((
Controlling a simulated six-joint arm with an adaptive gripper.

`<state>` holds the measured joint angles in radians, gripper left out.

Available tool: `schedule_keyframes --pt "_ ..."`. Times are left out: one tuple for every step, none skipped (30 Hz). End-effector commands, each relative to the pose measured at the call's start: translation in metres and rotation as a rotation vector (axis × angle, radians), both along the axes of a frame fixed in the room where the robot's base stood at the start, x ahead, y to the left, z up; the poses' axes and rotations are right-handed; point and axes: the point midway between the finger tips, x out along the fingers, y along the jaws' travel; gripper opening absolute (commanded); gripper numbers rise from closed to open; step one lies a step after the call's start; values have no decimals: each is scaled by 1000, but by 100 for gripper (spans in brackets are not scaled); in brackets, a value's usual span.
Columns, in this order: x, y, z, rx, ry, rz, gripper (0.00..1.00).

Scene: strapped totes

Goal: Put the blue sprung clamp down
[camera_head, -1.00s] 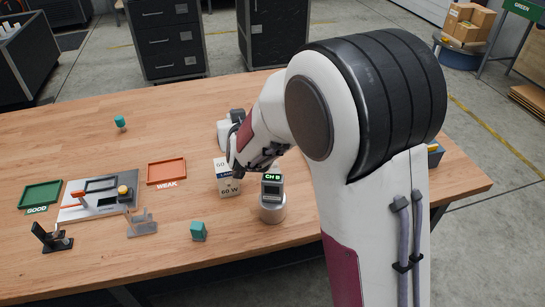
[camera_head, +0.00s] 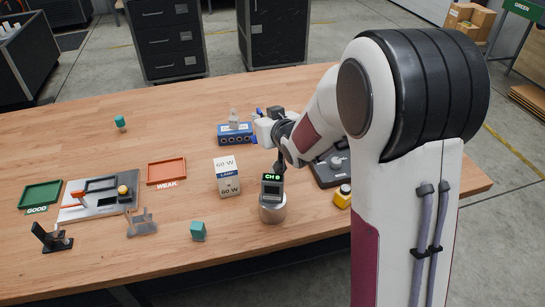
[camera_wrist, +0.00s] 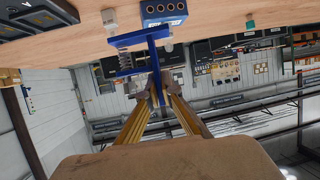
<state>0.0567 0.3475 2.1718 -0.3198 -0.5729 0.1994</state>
))
**Written task**
Repeat the listing in full and exactly. Do not include any images.

**Solution to this problem**
Controlling a simulated six-joint arm with an adaptive gripper.

`<state>` holds the measured joint angles in radians, gripper left out.

Available tool: `schedule_keyframes --pt "_ ..."`. Times are left out: one tuple for every step, none skipped (30 Hz). End-effector commands, each relative to the pose measured at the call's start: translation in metres and rotation as a rotation vector (axis × angle, radians), both along the axes of a frame fixed in the room where the robot's base stood at the start, x ahead, y to the left, z up; the poses' axes and rotations are right-handed; point and axes: the point midway between the finger tips, x out along the fingers, y along the jaws' travel; gripper opening absolute (commanded); gripper numbers rise from closed to open; step one lies a step after the call's start; values have no decimals: each is scaled by 1000, but by 100 for gripper (spans in brackets are not scaled); in brackets, a value's usual span.
Columns, in this order: x, y, z, rx, ry, rz, gripper (0.00..1.00).

Scene: strapped totes

Goal: Put the blue sprung clamp down
[camera_head, -1.00s] 
[camera_head, +0.00s] 
[camera_wrist, +0.00s] 
<state>0.0567 0.3475 2.1718 -0.3198 -0.5729 0.1994</state>

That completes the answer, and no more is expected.